Records from a data collection
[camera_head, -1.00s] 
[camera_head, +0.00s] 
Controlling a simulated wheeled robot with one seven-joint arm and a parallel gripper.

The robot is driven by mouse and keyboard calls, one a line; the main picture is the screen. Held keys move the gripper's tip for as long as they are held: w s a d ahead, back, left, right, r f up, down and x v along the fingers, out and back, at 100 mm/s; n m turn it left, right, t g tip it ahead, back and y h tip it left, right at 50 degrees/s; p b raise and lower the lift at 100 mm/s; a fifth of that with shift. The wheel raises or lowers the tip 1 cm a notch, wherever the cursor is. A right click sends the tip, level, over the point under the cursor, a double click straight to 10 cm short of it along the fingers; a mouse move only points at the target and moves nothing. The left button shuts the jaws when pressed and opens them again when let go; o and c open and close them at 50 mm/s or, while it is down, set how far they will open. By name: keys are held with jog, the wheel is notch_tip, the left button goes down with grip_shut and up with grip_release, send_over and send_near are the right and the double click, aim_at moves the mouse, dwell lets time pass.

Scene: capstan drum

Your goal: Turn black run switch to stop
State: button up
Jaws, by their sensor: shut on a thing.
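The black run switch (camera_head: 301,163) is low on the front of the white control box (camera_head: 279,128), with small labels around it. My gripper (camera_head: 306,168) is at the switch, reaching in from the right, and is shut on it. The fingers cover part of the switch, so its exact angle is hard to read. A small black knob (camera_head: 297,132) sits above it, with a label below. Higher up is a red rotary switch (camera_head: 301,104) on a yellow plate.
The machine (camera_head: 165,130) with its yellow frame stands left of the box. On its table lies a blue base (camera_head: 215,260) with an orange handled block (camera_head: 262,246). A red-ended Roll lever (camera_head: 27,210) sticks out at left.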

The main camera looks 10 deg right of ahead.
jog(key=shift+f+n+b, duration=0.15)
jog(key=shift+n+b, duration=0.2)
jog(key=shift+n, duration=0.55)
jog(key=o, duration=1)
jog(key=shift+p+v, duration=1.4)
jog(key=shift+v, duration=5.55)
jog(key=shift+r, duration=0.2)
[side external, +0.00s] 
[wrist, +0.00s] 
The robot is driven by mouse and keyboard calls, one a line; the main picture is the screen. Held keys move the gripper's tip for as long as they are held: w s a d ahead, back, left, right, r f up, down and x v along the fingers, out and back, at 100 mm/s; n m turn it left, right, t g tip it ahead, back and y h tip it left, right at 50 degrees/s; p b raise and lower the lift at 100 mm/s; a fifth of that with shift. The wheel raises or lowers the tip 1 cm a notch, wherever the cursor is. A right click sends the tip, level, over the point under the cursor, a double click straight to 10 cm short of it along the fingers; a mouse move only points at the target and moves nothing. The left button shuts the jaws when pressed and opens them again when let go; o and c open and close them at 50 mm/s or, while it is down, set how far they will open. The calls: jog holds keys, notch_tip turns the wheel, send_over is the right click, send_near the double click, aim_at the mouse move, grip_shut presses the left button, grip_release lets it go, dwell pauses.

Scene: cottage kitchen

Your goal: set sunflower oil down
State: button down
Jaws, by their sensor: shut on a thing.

## GOAL
In the material above, find each line that contains the word "Scene", and select it.

## EXERCISE RESPONSE
Scene: capstan drum
Scene: cottage kitchen

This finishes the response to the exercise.